I don't think INTEL made the same trade-off at all, they had a far better process and about 2 orders of magnitude more transistors to burn for staters. I don't think 21064's trade off was "foolish" either, they were faced with Hobson's choice.

21064 : short pipeline, high clock. Very simple core. P4 : long pipeline, extremely high clock. 2 orders of magnitude more transistors, --ing huge core stuffed chock full of clever OoO stuff.

Dumb!

I don't think that's true. Intel's approach is quite simple, up the number of transistors on a die and use the new transistors for cache. By and large I think the cache-expansion thing is the simplest and most efficient way of upping performance. It is a neat trick because caches can exploit redundancy relatively easily compared to a CPU core, and that can be used to improve yield dramatically. It also gives the marketing wankers a really simple way to come up with new products.

As for architecture Intel placed it's size 15 plates on both sides of the "speed demon-brainiac" fence. 1) Itanic = slow clock, lots of FUs, "simple" scheduling logic, huge cache. 2) P4 = fast clock, complex scheduling logic, not so huge cache.

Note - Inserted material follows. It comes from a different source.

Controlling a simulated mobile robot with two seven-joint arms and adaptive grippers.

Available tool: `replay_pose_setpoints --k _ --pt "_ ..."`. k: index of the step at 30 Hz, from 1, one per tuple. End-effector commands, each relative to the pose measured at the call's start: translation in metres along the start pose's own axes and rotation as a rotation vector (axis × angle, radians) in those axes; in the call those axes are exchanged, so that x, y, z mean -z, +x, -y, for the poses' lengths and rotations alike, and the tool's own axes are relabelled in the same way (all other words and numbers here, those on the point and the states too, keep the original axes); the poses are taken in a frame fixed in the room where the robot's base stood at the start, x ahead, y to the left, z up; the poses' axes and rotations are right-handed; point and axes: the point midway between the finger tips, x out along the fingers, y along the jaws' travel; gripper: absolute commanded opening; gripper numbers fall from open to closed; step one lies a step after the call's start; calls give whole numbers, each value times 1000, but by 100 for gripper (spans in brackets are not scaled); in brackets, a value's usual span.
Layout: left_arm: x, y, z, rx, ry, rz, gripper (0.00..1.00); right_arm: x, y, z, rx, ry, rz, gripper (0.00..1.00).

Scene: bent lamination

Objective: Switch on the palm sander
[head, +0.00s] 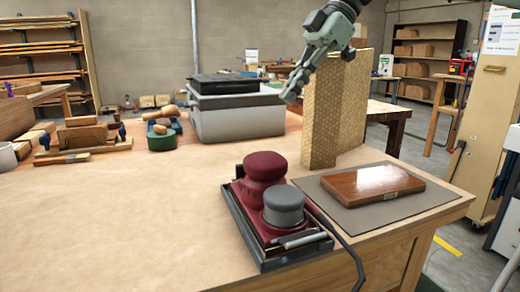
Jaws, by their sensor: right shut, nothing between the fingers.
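The palm sander (264,170) lies on the workbench near its front right part. It has a dark red body with a rounded top, a grey round cap at its front and a dark flat base with a metal clamp bar. A dark cord runs from its right side over the bench's front edge. I cannot make out its switch. My right gripper (290,97) comes in from the top, pointing down and left. It is shut and empty, well above the sander and apart from it. My left gripper is not in view.
A wooden block (386,181) lies on a grey mat (345,215) right of the sander. Tall patterned panels (335,110) stand behind it. A grey bin (235,120) with a black lid stands farther back. Hand tools (90,138) lie at the left. The bench's left front is clear.

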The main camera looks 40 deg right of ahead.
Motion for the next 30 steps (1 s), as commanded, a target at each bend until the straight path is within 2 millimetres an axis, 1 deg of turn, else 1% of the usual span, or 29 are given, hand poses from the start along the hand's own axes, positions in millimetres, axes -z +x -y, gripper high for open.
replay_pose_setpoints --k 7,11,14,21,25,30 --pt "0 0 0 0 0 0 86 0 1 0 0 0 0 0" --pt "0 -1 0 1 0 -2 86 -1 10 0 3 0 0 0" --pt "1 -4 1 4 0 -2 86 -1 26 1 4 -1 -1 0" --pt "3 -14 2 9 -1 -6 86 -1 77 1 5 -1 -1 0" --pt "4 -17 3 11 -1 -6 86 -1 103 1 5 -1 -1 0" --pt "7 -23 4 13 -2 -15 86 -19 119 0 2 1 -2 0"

Alpha 21064 0.7 um, 3 L, CMOS 1,680,000 transistors 300 MHZ 431 PGA

PowerPC 601 0.6 um, 4 L, CMOS 2,800,000 transistors 80 MHz 304 PGA

Note that the PPC601 is *NOT* POWER, it was a 32bit chip vs Alpha's 64bits AND it had far more transistors, ran at a far lower clock and it was fabbed on a significantly more advanced process (note the 3L vs 4L as well as the slight feature size edge).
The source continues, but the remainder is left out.